Items from a data source:
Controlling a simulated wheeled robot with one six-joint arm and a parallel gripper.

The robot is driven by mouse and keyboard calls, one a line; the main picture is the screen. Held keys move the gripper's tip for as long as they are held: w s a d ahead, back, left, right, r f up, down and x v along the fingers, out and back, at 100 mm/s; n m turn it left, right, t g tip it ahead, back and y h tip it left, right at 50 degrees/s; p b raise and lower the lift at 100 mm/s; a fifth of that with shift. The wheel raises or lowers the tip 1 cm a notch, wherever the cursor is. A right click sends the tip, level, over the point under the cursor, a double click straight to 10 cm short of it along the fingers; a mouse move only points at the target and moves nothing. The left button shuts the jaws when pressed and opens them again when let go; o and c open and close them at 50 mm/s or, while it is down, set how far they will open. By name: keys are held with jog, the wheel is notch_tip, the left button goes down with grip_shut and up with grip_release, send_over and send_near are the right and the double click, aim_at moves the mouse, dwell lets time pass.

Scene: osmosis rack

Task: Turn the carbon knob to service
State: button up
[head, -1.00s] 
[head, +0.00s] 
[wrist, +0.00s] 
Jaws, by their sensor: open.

* * *

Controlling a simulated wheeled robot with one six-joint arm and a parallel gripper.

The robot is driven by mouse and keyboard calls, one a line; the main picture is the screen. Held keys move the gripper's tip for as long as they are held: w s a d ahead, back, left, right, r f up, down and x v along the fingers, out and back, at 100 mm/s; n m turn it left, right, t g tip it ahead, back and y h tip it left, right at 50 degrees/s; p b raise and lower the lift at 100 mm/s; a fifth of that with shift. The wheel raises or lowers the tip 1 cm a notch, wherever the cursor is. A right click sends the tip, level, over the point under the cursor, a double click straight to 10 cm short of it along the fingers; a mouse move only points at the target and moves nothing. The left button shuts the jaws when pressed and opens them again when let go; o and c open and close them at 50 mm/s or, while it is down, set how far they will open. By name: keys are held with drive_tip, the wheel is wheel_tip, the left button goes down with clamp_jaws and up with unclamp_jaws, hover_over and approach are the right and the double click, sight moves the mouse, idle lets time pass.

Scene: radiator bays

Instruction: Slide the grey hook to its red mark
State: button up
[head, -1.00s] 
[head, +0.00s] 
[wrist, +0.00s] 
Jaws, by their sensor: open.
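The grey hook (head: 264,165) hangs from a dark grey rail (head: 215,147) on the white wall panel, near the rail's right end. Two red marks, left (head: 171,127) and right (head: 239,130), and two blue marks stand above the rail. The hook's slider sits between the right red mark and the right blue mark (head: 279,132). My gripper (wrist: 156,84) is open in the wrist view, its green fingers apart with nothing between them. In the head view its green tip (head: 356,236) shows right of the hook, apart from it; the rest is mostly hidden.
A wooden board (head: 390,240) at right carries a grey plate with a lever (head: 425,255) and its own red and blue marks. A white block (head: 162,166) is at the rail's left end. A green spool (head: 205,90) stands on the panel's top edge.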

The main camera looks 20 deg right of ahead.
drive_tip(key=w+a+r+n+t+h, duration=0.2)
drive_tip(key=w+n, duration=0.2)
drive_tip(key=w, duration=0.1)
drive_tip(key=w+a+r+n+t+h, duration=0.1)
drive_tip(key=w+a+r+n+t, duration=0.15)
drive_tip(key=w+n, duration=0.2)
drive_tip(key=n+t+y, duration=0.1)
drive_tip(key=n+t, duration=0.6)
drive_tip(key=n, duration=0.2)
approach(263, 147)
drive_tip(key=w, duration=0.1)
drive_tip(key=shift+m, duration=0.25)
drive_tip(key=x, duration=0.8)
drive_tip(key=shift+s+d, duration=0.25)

--

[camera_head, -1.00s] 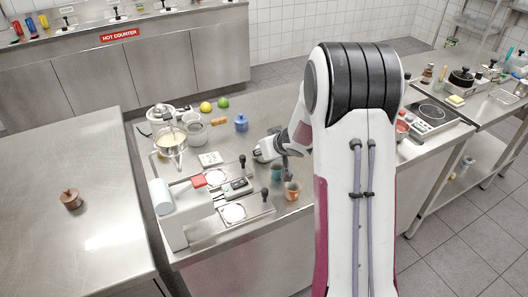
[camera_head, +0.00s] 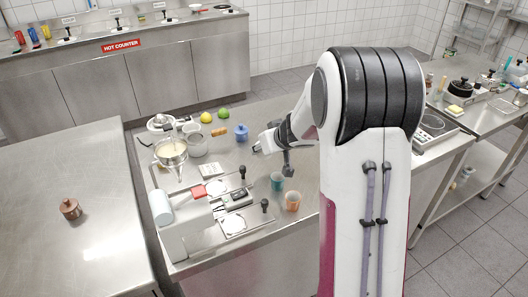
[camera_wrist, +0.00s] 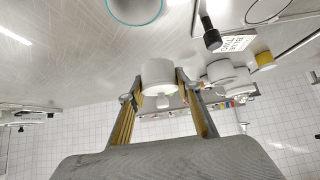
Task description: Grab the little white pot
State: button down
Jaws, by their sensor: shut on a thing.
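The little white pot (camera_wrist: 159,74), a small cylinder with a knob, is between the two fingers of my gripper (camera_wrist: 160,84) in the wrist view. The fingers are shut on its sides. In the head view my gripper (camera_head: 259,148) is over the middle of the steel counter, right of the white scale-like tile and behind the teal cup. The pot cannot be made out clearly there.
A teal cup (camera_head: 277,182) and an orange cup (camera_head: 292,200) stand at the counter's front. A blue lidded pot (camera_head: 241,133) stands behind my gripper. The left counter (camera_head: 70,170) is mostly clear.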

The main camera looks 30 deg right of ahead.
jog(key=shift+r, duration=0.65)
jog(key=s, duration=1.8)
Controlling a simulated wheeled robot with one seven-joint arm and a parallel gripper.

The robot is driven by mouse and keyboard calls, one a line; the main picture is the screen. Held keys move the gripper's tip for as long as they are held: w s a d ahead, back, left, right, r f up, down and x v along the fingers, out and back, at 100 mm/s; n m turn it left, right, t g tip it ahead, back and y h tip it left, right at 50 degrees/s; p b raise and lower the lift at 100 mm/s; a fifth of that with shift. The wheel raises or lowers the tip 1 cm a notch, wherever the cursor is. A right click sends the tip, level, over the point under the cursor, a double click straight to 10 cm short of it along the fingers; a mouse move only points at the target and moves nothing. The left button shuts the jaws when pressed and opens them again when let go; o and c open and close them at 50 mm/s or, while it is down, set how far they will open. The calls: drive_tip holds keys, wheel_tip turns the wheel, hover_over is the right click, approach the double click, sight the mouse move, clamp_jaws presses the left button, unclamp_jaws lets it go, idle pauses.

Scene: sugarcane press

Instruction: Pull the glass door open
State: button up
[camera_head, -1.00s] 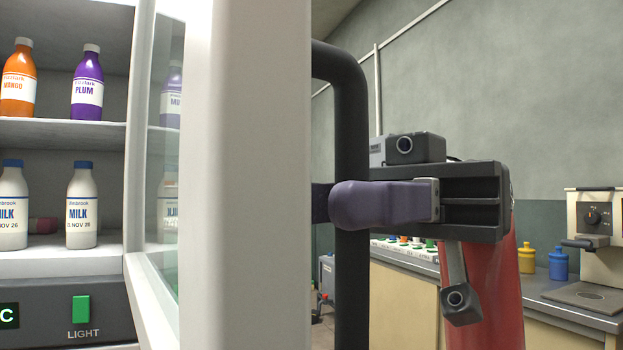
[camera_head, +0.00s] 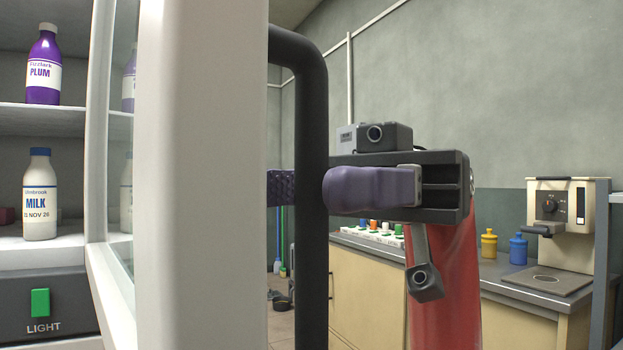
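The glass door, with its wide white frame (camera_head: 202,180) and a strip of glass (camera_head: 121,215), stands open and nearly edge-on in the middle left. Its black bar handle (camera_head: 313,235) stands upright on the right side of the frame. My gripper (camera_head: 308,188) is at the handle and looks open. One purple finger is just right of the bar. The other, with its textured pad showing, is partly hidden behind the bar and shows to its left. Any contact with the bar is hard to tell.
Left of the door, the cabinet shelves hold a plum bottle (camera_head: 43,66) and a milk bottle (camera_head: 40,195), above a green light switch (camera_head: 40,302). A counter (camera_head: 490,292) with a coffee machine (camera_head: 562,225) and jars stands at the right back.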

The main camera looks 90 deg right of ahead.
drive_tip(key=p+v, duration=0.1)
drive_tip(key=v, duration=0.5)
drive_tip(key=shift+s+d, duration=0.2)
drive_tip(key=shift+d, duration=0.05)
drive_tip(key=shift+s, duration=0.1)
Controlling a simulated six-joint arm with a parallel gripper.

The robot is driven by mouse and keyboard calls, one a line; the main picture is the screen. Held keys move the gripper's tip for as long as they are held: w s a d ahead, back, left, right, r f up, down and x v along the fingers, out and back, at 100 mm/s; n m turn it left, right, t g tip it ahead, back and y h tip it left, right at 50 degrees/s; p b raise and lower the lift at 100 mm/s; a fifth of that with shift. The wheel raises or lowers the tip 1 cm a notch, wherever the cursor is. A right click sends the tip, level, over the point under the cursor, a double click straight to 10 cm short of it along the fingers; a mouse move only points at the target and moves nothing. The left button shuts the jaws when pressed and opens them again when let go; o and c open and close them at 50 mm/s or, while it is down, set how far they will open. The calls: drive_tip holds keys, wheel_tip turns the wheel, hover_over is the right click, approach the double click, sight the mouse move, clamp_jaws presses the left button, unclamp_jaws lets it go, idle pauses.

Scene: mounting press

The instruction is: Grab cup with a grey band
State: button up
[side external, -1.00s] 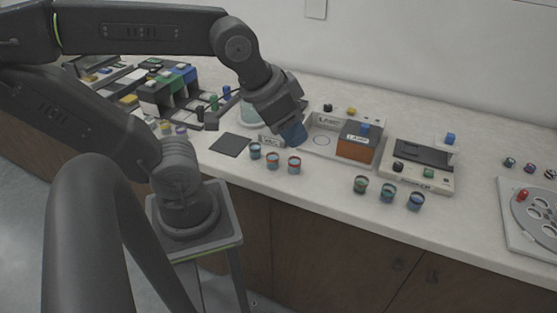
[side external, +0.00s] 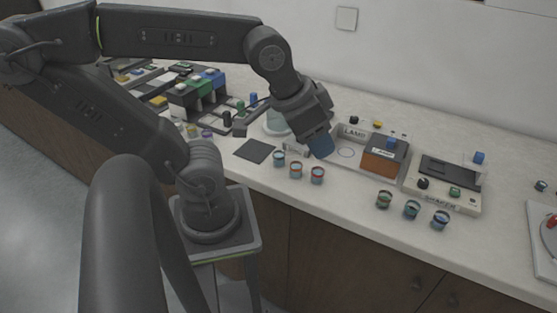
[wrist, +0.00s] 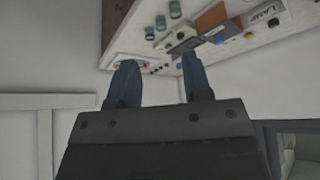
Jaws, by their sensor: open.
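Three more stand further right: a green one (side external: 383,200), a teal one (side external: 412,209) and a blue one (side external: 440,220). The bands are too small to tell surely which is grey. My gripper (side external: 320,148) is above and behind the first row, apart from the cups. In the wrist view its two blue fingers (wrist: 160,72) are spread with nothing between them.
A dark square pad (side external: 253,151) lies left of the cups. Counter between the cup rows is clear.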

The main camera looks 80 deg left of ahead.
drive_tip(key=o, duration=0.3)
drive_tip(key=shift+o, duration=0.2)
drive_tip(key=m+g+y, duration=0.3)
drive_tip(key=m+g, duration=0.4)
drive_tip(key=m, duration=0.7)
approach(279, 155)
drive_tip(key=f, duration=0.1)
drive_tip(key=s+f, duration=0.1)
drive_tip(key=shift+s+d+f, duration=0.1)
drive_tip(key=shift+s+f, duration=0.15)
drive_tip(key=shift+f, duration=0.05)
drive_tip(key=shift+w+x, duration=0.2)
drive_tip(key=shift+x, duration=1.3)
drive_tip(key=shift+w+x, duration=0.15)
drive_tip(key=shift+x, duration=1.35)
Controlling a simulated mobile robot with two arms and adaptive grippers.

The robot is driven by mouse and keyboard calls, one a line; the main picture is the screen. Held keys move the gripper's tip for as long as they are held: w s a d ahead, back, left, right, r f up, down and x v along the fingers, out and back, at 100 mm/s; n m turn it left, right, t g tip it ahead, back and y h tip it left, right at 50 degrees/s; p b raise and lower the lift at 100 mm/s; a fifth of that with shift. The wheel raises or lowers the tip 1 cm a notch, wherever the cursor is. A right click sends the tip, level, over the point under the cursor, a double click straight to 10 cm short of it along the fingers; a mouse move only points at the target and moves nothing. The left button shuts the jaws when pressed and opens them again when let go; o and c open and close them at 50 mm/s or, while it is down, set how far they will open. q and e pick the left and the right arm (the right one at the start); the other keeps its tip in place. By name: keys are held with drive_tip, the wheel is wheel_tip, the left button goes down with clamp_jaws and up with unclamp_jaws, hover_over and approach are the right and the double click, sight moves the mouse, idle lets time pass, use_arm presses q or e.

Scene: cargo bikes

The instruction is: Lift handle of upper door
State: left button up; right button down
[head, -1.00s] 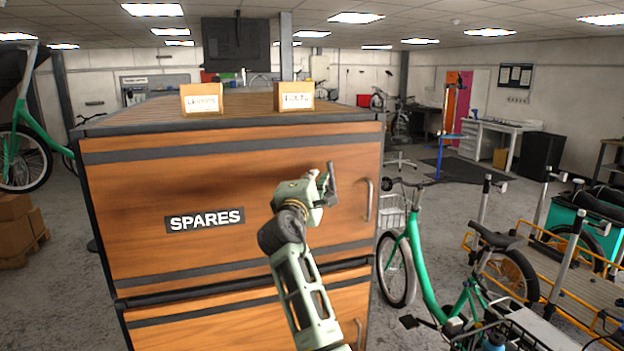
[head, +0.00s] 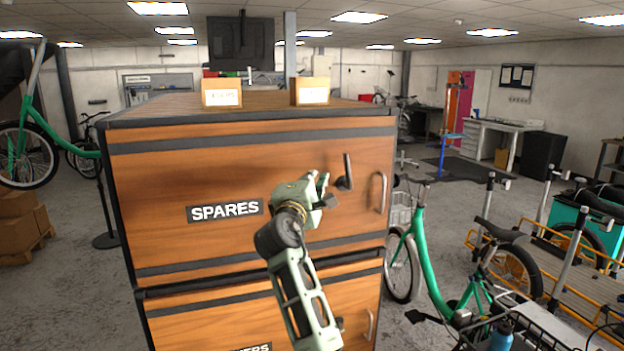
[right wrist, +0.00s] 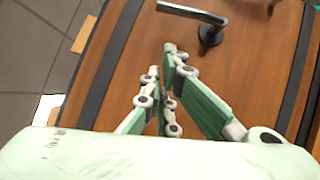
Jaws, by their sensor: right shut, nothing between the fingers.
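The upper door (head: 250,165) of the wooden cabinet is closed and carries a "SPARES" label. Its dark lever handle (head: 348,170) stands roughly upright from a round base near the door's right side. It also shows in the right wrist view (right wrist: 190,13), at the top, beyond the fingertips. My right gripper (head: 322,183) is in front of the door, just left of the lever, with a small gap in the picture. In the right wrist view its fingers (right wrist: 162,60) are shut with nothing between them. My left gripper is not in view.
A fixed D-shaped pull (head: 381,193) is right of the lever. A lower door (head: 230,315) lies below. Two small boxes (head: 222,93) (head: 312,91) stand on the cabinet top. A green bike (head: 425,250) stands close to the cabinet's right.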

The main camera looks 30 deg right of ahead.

Required task: Exactly the lines from the one with "Instruction: Pull the glass door open" through the one with "Controlling a simulated six-joint" are to be reproduced, and no pictures with them.

Reply to the task:
Instruction: Pull the glass door open
State: button up
[camera_head, -1.00s] 
[camera_head, +0.00s] 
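The glass door, with its wide white frame (camera_head: 202,180) and a strip of glass (camera_head: 121,215), stands open and nearly edge-on in the middle left. Its black bar handle (camera_head: 313,235) stands upright on the right side of the frame. My gripper (camera_head: 308,188) is at the handle and looks open. One purple finger is just right of the bar. The other, with its textured pad showing, is partly hidden behind the bar and shows to its left. Any contact with the bar is hard to tell.
Left of the door, the cabinet shelves hold a plum bottle (camera_head: 43,66) and a milk bottle (camera_head: 40,195), above a green light switch (camera_head: 40,302). A counter (camera_head: 490,292) with a coffee machine (camera_head: 562,225) and jars stands at the right back.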

The main camera looks 90 deg right of ahead.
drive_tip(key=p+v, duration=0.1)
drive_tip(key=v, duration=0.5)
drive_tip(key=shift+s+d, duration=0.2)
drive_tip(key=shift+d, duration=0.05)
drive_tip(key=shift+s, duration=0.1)
Controlling a simulated six-joint arm with a parallel gripper.

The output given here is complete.